Dear Friends and Clients:
I am titling this “What The?” with his being the most often question received over the last three months. As we are all painfully aware the major indexes dropped around 15% from the peaks earlier in the year. Some sectors were down over 20% which is considered a bear market. The real question being asked is why?
Although there isn’t one reason much of my research has indicated a return to normal valuations. According to Tealwood Asset Management, roughly 25 stocks (mostly technology related) of the 500 stocks in the S&P 500 index were responsible for the new highs being attained in 2018. The combined PE ratio of these stocks was 98 which is extremely expensive, (PE ratio is the price paid for $1 dollar of earnings). The example I have been using is; this is like paying $30/gallon for gas! In fact, according to SEI 15 stocks of the 500 was responsible for 67.6% of the S&P 500 total return through August 2018. We all know these names; Apple, Microsoft, GOOGLE, Amazon, Netflix and Cisco to name a few. This high of a PE ration is not likely to continue and guess what it hasn’t. These same high flying stocks are mostly responsible for the painful last three months. According to Yahoo Finance, Apple is down -35% since August 27th and Facebook is down -34.3% since July 6th.
In my opinion, below is the positive fundamental factors that eventually will be recognized:
- Unemployment is at historical lows
- Wages are up; average hourly earnings rose .4% in December and are up 3.2% from a year ago (Source; First Trust Portfolios)
- Christmas sales were very good. According to CNBC sales are forecasted to exceed $1 Trillion the strongest growth since 2011.
- Gas prices are low (fill up we all have been here before)
- Interest rates are still historically low even with the rate hikes by the Federal Reserve
- Inflation as measured by the CPI is historically low
- Corporate Profits are healthy
- The pullback has brought valuations down
- US GDP growth should end 2018 over 3.2% according to FT Portfolios.
- New trade agreements have been reached with Canada and Mexico (although not ratified by Congress)
Bottom Line according to FT Portfolios: “At some point the US will have a recession. But none of the data we’re looking at suggest a recession will start anytime in the near future. In turn, we think profits will continue to grow and that even at the current level of profits, US equities remain cheap.”
I lean to the above bottom line but also am aware of some of the negative possibilities:
- Global Slowing; According to CNBC December 18th posting market indexes in China, South Korea, Turkey, Italy Germany and Mexico have dropped into bear market territory.
- The tariff issue with China is still not settled and could get worse in 2019. This may cause emerging markets and developed Europe to continue to slow.
- The Federal Reserve is most likely going to continue to raise rates in 2019 although recent speculation is they may hold off in the first quarter.

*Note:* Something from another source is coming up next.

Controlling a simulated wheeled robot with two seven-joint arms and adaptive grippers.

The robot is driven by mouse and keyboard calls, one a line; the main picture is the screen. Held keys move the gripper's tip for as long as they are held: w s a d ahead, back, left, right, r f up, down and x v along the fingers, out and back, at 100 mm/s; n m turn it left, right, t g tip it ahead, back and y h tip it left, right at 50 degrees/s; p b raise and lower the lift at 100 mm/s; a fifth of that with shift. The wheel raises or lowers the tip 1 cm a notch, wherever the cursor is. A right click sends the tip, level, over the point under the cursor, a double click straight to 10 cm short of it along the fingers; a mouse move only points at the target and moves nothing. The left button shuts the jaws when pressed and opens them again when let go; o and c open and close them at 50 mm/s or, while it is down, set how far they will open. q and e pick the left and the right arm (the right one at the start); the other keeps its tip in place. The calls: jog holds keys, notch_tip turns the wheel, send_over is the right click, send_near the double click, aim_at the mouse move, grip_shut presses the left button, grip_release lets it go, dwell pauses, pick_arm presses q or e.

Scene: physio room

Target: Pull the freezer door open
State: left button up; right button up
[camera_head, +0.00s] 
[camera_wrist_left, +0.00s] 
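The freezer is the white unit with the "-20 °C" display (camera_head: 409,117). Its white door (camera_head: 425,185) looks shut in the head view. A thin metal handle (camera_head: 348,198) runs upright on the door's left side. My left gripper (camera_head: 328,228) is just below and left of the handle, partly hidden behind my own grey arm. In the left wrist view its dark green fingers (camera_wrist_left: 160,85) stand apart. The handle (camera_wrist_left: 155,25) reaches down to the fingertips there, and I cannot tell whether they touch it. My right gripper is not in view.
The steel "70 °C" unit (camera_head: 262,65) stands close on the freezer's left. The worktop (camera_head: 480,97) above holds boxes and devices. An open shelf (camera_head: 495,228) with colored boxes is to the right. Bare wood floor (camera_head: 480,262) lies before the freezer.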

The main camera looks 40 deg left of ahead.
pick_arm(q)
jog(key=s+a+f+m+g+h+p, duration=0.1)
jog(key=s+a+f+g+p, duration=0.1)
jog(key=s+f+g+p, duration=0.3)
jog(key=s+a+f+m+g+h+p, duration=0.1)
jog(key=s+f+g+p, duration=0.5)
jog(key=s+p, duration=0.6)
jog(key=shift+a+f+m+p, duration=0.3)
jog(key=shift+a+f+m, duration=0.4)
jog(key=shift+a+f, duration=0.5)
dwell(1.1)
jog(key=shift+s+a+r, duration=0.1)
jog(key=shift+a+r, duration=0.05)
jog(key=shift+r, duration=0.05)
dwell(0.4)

- As interest rates rise the impact will be felt on loans many of us use including new home purchases, refinancing, car loans, student loans, home line of credits, and credit cards. The same is true for business with increased costs for credit. Eventually this will impact growth and profitability.
- The cost of servicing our national debt will also be higher with increasing rates
- The Federal Reserve is reducing their balance sheet by $50 Billion per month. This is not a small sum and may affect businesses ability to get adequate financing.
- The labor market is tight with continual reports of a lack of qualified workers. Labor rates will rise which may become an inflationary indicator.
- Lastly, the 50 day moving average pierced the 200 day moving average on the S&P 500 in December. This in my opinion is a yellow flag warning.
- Brexit still not settled.
- Might be hearing about Italy and Greece again in the news.
With all the above it is my belief that the US economy is currently the strongest in the world. As you most likely have heard this recovery since 2009 is one of the longest in history. However, as I have mentioned in the past it is also one of the slowest recoveries. It is my belief that 2019 will be volatile but in the end will provide a decent return. According to SEI’s conference I attended last November, they don’t foresee and imminent recession. They also believe that emerging markets at some point will have a significant rebound but can’t precisely predict the timing.
As always we continue to read, research and monitor the indicators that we believe are important to protect and grow investment assets. Thanks for reading and please don’t hesitate to call with any questions or concerns. We look forward to seeing you all in 2019 and wish everyone all the best for the new year.
G. Pete Fields, CLU, ChFC
Chartered Financial Consultant
The opinions and forecasts expressed are those of the author and may not actually come to pass. This information is subject to change at any time, based on market and other conditions and should not be construed as a recommendation of any specific security or investment plan. Past performance does not guarantee any future results.